Probability Estimation: An Introduction

In my recent research I have been looking at relationships between various types of learning problems. One surprisingly rich class of problems is that of probability estimation. In this series of posts I will highlight some of the interesting theory I’ve uncovered about them in the machine learning, statistics and economics literature.

Binary Classification

The quintessential type of learning problem in machine learning is binary classification. Given a training sample of instances, each labelled “positive” or “negative”, the aim is to learn to predict the correct label from previously unseen instances. A well known example of a binary classification problem is predicting whether an email is spam or not spam.

A binary classification problem can be stated as an optimisation: find function that minimises the average number of misclassifications on new instances drawn from the distribution that generated the training sample. Put another way, if we have to pay a penalty of $1 each time we predict a positive instance as negative or vice versa then we want to find a predictor that minimises our expected loss.1

Formally, we will say an instance \(x\) is positive if it has associated label \(y = 1\) and negative if its label \(y = 0\). We then define the 0–1 misclassification loss for a binary prediction \(p\) when the label is \(y\) to be \[ \ell_{01}(y,p) = \begin{cases} 1, & y \ne p \\ 0, & \text{otherwise}. \end{cases} \]

Now suppose that an instance \(x\) has a positive label with probability \(\eta\) and we have made a prediction \(p\). For that \(x\) the point-wise risk is \[ L_{01}(\eta,p) = \eta\,\ell_{01}(1,p) + (1-\eta)\,\ell_{01}(0,p). \]

The first term is the average loss of a prediction \(p\) in the case of a positive example, occurring with probability \(\eta\), and the second term is the average loss for a negative example, occurring with probability \(1-\eta\).

Returning to the spam example, suppose that with probability 0.95 a randomly chosen recipient says a particular email is spam. A prediction of “spam” for that email will incur an average loss of \(0.95\times 0 + 0.05\times 1 = 0.05\) whereas a prediction of “not spam” incurs a loss of 0.95.

Probability Estimation

Now suppose that instead of merely predicting the correct label we wanted to know the probability that an email was considered spam. In this case we would have a different but related type of learning problem: binary class probability estimation.

As predictions here are probabilities instead of concrete predictions, there is no sensible notion of a misclassification. How can a prediction that an email is spam with probability 0.9 be wrong?
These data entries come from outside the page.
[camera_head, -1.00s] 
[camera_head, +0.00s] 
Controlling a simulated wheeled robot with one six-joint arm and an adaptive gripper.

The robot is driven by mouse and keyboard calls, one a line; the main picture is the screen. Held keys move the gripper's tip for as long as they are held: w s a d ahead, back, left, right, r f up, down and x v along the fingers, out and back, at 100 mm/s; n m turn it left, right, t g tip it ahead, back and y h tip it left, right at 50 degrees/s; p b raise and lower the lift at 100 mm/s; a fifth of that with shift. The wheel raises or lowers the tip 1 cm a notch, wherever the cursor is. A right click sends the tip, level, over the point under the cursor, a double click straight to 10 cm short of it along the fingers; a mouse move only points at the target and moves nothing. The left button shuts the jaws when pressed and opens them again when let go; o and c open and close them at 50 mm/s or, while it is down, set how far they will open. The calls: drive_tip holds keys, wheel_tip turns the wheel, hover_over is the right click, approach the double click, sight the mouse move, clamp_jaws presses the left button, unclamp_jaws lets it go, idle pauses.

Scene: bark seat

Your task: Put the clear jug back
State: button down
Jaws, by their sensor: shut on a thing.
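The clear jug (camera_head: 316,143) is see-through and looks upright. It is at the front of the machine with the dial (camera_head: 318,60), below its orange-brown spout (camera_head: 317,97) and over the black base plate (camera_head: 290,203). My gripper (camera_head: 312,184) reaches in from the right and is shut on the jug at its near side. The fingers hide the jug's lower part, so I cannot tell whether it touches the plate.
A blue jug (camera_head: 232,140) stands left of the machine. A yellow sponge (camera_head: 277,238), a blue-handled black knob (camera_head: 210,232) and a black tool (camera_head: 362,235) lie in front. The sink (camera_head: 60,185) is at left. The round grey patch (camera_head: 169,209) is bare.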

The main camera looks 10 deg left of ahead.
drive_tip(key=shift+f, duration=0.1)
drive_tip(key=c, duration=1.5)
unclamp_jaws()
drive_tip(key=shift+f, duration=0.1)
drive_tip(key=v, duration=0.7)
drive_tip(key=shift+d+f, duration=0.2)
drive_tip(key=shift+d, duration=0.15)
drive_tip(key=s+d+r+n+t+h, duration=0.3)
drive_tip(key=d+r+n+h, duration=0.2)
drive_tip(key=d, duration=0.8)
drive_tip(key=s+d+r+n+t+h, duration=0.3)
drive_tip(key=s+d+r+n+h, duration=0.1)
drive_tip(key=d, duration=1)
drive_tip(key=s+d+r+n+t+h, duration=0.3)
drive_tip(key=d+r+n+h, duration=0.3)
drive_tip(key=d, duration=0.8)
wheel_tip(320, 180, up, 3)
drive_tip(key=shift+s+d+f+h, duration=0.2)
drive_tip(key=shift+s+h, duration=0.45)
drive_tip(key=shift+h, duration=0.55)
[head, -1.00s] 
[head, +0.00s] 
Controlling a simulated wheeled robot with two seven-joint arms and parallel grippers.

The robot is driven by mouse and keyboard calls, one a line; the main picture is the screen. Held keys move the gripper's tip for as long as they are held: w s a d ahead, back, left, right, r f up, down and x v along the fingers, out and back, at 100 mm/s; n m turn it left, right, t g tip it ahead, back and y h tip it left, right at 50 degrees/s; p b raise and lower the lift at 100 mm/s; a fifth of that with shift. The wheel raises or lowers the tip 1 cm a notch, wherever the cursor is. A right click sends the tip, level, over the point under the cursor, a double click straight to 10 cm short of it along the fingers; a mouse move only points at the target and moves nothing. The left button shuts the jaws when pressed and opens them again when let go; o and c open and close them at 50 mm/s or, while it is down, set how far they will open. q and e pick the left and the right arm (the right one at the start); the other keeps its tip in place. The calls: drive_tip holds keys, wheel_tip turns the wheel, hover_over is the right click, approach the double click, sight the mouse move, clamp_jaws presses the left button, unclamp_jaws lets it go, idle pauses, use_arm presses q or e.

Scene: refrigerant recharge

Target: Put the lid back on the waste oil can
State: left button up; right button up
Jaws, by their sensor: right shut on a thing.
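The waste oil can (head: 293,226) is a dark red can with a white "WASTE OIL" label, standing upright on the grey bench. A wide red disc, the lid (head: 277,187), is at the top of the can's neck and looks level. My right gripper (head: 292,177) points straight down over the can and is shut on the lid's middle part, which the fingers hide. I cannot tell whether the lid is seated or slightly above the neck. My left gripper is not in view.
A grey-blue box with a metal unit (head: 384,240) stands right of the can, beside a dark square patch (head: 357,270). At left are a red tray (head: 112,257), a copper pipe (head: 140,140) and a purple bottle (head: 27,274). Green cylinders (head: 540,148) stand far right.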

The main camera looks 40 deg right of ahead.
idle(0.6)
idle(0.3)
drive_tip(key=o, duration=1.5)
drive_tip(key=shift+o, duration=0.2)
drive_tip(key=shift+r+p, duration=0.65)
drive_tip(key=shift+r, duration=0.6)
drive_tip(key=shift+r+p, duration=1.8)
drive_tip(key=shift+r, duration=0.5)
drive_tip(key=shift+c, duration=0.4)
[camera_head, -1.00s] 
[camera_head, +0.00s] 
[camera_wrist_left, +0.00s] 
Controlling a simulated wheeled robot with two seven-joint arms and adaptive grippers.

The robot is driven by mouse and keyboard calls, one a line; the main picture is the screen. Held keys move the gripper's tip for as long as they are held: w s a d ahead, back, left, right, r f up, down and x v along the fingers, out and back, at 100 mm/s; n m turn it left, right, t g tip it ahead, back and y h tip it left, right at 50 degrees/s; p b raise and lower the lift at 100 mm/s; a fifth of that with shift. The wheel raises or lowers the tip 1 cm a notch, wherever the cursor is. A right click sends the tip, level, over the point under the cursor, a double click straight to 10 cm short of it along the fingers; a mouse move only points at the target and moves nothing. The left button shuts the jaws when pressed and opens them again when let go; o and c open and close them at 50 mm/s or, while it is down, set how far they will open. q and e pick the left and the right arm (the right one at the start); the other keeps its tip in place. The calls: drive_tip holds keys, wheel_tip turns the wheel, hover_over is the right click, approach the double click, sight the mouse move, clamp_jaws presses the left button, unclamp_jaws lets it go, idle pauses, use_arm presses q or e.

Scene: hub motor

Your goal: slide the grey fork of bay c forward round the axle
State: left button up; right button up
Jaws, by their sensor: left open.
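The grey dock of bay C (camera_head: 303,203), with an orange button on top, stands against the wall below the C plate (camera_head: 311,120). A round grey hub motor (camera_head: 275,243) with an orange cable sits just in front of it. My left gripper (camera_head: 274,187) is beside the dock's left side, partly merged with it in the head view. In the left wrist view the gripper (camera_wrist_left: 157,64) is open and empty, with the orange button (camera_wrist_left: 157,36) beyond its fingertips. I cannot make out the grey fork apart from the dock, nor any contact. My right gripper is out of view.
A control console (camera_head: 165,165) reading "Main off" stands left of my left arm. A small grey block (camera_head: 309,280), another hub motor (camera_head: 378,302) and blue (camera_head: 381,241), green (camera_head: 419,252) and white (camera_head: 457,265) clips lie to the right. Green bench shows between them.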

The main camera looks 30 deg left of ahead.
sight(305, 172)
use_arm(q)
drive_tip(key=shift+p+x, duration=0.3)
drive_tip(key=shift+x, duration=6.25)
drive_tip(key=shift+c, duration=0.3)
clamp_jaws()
If it really isn’t spam it may just be one of the 10% of cases that are consistent with the probability estimate.

What we really want is a penalty with an expected value that is minimised if our probability estimates are consistent with the true probability of a positive label for a given instance. This fairly natural requirement on the loss for a probability estimation problem is known as Fisher consistency.
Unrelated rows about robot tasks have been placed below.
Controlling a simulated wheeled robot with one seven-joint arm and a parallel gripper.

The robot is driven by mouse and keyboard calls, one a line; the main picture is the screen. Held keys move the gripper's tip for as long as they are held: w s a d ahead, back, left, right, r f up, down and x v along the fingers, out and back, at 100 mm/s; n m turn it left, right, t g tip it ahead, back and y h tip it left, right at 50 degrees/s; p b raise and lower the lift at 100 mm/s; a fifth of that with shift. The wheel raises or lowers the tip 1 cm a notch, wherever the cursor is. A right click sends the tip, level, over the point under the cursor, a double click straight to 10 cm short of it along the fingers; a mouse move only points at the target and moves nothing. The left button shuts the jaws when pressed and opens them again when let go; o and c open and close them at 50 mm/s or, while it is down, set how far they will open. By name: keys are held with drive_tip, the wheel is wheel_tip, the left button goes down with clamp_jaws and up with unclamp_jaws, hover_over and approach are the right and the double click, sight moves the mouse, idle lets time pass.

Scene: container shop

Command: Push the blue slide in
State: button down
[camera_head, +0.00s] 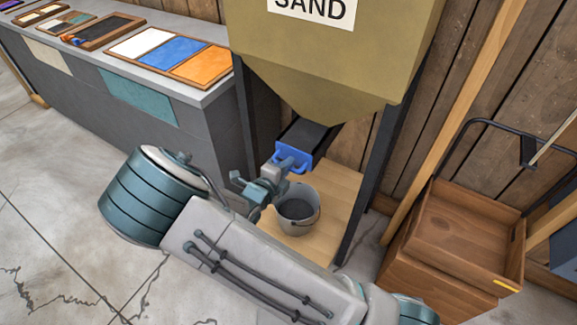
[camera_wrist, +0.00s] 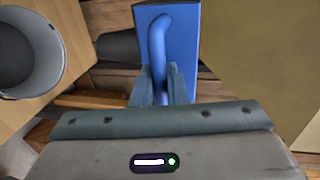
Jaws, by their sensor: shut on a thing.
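The blue slide (camera_head: 292,157) sits at the bottom outlet of the sand hopper (camera_head: 340,60), with a dark plate running back from it under the funnel. In the wrist view the blue slide (camera_wrist: 180,40) shows its flat blue face and its bar handle (camera_wrist: 157,45). My gripper (camera_head: 268,178) is shut on this handle, and its fingers (camera_wrist: 161,85) close around the bar. My arm hides part of the floor in front of the hopper. A grey bucket (camera_head: 298,209) stands on the wooden base below the slide; its inside looks dark.
The bucket (camera_wrist: 30,50) is close beside my gripper in the wrist view. Dark hopper legs (camera_head: 372,180) flank the outlet. A wooden cart (camera_head: 465,235) stands at the right, and a grey counter (camera_head: 150,110) with colour sample trays is at the left.

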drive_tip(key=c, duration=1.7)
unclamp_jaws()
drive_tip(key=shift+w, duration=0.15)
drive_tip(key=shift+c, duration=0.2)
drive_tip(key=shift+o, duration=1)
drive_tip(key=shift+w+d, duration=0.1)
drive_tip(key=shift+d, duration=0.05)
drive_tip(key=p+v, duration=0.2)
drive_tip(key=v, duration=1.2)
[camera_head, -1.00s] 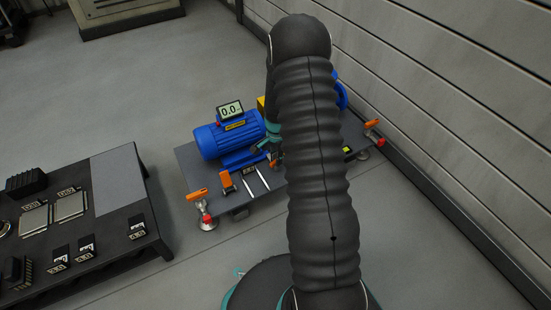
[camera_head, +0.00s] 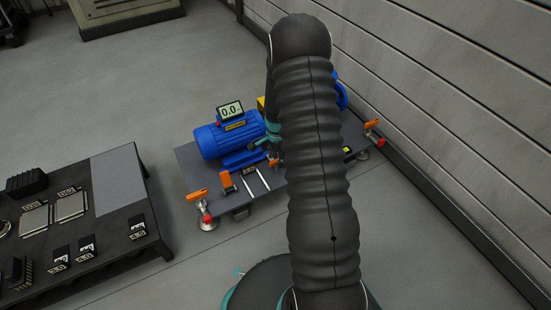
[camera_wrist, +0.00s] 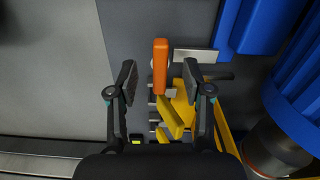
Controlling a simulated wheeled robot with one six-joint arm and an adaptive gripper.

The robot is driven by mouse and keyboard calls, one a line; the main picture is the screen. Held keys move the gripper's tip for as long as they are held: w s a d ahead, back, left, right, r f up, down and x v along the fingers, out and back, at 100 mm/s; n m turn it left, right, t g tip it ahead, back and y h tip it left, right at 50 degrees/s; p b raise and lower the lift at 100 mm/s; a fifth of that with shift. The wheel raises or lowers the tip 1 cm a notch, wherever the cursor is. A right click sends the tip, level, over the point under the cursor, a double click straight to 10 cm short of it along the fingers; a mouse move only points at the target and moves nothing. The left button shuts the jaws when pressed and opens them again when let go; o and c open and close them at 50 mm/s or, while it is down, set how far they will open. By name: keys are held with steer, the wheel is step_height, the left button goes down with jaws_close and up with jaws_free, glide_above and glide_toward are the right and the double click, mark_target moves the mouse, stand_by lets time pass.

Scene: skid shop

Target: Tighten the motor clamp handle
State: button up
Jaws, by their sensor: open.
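In the wrist view an orange clamp handle (camera_wrist: 160,62) stands between the two fingers of my gripper (camera_wrist: 159,82), with a gap on each side. The gripper is open and empty. Yellow parts (camera_wrist: 172,118) lie just below the handle, between the fingers. In the head view the teal gripper (camera_head: 268,142) is partly hidden behind my arm, beside the blue motor (camera_head: 218,142). A small orange handle (camera_head: 273,161) shows just below it. The motor's blue body (camera_wrist: 262,25) also shows at the upper right of the wrist view.
The grey skid plate (camera_head: 190,163) carries the motor, a display reading 0.0 (camera_head: 230,110) and more orange handles, at the left (camera_head: 197,193) and right (camera_head: 372,123). A dark table (camera_head: 119,183) stands left. A wall (camera_head: 470,100) runs along the right.

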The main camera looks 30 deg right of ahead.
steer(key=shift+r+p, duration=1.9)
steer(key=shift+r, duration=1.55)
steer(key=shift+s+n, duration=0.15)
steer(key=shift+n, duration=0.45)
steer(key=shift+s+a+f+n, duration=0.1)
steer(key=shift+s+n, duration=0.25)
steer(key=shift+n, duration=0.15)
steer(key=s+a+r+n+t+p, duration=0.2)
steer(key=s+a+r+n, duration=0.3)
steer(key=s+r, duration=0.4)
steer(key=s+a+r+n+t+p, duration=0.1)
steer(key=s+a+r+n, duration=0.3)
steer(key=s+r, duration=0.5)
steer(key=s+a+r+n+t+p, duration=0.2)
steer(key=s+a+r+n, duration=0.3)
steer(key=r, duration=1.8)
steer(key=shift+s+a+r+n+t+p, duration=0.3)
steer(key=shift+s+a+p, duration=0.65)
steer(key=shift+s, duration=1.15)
If \(\ell(y,p)\) is a loss for probability estimation then the above requirement can be framed in terms of its associated point-wise risk: \(L(\eta,p) = \eta\,\ell(1,p) + (1-\eta)\,\ell(0,p)\). Stated formally, Fisher consistency says that no matter what true probability \(\eta\) we have \[ \min_{p\in[0,1]} L(\eta,p) = L(\eta,\eta). \]

That is, predicting \(p = \eta\) always achieves the smallest possible point-wise risk.

We will call losses that have this Fisher consistency property proper losses in line with the terminology of proper scoring rules used when probability elicitation is studied in economics.2 We will see several interesting connections between these two concepts in future posts.

Examples

One common loss functions used for probability estimation is square loss \[ \ell_{\text{sq}}(y,p) = y(1-p)^2 + (1-y) p^2. \]

The easiest way to convince yourself this is Fisher consistent is to examine when the derivatives of its point-wise risk with respect to \(p\) vanishes. In the case of square loss we see that \[ \frac{\partial}{\partial p} L_{\text{sq}}(\eta,p) = -2\eta(1-p) + 2(1-\eta)p = 2(p-\eta) \]

which is 0 only when \(p=\eta\) and so \(\ell_{\text{sq}}\) is proper.

While Fisher consistency seems like a fairly innocuous and natural constraint for probability estimation it has some impressive implications that I will explore in some future posts.


  1. Of course, in the case of spam the penalty is not as symmetric as described here. Incorrectly predicting spam as “not spam” is mildly annoying whereas predicting that an important email that your career depends upon as “spam” and sending it to the Trash folder is potentially disastrous!

  2. Scoring rules are usually framed in terms of rewards rather than penalties so loss and scoring rules are additive inverse and minimisation here becomes maximisation there.